EXERCISE AIM
Please repeat, exactly and with nothing added, the lines running from the line that contains "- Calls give" to the line that contains "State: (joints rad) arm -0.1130", both lines included.
:::::
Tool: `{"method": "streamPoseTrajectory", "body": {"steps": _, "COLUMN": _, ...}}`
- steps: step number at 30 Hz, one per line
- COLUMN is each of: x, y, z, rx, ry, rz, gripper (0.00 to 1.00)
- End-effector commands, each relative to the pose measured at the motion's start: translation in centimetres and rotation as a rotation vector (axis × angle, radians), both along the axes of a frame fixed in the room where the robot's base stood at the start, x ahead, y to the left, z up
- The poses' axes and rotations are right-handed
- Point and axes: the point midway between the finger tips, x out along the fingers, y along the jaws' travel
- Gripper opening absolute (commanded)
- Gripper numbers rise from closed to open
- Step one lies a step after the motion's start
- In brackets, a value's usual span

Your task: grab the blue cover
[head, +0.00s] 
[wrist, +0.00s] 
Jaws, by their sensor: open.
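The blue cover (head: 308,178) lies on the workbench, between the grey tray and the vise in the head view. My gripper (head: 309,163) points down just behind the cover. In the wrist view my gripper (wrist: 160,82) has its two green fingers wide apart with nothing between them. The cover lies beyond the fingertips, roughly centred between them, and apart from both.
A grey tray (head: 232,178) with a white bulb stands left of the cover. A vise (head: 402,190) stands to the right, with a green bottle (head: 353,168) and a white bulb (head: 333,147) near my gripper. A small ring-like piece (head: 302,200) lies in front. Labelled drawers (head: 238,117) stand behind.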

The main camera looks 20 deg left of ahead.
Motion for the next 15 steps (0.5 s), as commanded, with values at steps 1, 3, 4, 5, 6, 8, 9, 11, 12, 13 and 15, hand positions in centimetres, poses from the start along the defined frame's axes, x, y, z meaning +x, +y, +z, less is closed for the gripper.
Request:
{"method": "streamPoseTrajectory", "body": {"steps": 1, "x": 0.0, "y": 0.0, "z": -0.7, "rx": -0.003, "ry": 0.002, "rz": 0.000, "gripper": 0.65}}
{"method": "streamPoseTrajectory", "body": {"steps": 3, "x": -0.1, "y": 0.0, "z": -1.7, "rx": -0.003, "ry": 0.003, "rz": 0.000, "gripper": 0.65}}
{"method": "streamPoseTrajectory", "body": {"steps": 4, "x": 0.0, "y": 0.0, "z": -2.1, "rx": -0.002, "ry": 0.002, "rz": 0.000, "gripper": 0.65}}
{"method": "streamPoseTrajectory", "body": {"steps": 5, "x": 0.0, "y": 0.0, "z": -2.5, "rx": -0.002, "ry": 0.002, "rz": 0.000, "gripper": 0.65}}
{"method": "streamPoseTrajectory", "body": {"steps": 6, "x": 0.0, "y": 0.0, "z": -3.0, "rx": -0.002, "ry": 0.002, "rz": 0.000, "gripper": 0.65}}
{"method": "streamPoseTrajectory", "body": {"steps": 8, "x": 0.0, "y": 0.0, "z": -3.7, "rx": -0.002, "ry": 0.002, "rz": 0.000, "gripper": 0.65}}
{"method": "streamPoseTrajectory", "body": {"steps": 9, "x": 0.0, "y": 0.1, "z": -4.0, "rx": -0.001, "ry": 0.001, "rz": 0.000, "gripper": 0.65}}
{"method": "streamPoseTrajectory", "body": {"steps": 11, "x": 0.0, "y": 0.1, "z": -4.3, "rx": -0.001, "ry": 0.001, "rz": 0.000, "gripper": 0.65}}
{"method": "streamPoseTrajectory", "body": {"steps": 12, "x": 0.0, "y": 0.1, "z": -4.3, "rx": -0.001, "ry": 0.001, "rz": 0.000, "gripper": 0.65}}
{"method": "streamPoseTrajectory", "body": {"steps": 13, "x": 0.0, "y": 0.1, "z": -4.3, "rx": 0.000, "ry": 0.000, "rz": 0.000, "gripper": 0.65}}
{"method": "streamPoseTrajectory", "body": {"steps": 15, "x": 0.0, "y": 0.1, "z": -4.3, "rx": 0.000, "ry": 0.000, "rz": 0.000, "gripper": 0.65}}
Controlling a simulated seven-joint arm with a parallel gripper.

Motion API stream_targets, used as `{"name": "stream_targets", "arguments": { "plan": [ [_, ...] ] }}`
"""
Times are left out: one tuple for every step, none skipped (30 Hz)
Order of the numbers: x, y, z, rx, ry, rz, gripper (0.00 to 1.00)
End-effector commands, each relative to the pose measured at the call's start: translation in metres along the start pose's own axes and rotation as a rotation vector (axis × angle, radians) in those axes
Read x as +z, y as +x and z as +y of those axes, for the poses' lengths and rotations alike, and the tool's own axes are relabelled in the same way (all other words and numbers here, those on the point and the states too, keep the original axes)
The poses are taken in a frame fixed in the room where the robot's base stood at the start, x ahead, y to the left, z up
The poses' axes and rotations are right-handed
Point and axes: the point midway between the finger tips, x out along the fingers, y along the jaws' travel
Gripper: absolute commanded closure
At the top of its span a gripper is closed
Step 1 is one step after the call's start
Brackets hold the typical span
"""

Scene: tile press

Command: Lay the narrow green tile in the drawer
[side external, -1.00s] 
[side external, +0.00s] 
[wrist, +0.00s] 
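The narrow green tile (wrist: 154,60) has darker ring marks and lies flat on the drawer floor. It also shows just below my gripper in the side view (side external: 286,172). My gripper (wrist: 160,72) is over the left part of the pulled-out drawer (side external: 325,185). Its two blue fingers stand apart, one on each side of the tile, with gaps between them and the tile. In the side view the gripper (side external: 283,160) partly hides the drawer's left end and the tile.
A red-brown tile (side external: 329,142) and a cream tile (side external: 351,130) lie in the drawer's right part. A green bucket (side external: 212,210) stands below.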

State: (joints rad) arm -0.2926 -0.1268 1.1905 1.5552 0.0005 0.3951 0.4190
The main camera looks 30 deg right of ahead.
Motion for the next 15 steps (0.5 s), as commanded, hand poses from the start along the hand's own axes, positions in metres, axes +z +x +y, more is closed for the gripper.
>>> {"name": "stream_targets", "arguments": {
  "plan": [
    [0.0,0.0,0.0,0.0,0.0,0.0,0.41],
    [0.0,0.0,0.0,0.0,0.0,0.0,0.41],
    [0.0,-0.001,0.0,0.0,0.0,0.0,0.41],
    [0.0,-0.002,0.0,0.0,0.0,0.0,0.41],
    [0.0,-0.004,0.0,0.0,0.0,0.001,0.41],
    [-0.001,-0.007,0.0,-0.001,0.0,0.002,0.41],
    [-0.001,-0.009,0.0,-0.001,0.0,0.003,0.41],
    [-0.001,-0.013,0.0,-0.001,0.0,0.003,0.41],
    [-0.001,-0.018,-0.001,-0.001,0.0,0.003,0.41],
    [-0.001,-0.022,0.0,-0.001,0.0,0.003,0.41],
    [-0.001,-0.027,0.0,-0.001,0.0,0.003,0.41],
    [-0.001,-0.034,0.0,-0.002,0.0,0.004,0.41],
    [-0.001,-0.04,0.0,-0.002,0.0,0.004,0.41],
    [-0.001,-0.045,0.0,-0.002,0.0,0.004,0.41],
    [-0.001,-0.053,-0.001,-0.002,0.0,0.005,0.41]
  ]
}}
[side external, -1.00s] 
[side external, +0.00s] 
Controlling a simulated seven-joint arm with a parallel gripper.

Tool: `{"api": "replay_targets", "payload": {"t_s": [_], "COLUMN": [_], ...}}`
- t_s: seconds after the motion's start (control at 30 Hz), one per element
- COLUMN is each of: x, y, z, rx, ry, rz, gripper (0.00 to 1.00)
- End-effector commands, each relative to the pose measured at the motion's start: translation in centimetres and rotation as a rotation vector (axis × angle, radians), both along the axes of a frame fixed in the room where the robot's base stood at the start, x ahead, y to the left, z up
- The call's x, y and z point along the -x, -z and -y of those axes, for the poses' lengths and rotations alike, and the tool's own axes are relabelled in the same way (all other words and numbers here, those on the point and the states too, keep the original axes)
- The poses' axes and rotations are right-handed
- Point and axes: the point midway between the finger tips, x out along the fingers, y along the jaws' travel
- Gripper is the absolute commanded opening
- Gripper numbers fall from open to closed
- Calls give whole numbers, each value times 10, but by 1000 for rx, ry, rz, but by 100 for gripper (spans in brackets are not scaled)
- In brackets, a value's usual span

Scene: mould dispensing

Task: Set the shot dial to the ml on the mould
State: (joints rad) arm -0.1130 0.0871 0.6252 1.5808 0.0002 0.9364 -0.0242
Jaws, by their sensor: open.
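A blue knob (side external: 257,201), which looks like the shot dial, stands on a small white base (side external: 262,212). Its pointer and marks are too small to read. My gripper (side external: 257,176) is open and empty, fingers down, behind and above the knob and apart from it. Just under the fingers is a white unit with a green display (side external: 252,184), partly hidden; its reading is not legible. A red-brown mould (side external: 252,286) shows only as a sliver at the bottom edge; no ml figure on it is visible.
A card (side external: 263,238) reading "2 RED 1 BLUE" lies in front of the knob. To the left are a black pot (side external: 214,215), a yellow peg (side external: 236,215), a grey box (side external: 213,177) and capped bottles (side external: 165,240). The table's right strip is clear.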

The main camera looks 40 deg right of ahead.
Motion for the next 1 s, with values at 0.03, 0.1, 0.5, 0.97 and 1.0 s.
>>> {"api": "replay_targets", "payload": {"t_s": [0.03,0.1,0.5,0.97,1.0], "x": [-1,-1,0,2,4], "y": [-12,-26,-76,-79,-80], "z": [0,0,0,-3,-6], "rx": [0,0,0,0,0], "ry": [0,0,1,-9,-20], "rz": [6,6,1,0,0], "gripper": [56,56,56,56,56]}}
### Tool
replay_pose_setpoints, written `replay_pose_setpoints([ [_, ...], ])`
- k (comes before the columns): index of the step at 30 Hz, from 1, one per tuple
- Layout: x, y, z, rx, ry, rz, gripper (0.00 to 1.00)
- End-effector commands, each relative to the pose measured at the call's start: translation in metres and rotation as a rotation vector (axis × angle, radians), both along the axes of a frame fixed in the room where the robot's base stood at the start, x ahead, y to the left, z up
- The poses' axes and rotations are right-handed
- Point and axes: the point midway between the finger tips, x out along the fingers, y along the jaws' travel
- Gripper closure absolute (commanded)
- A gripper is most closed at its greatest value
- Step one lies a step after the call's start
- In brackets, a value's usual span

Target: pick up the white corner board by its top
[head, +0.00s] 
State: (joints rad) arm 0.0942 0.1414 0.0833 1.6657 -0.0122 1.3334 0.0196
:::::
RESPONSE TO THIS TASK
- Calls give whole numbers, each value times 10, but by 1000 for rx, ry, rz, but by 100 for gripper (spans in brackets are not scaled)
- In brackets, a value's usual span

Scene: mould dispensing

Task: Set the shot dial to the ml on the mould
State: (joints rad) arm -0.1130 0.0871 0.6252 1.5808 0.0002 0.9364 -0.0242

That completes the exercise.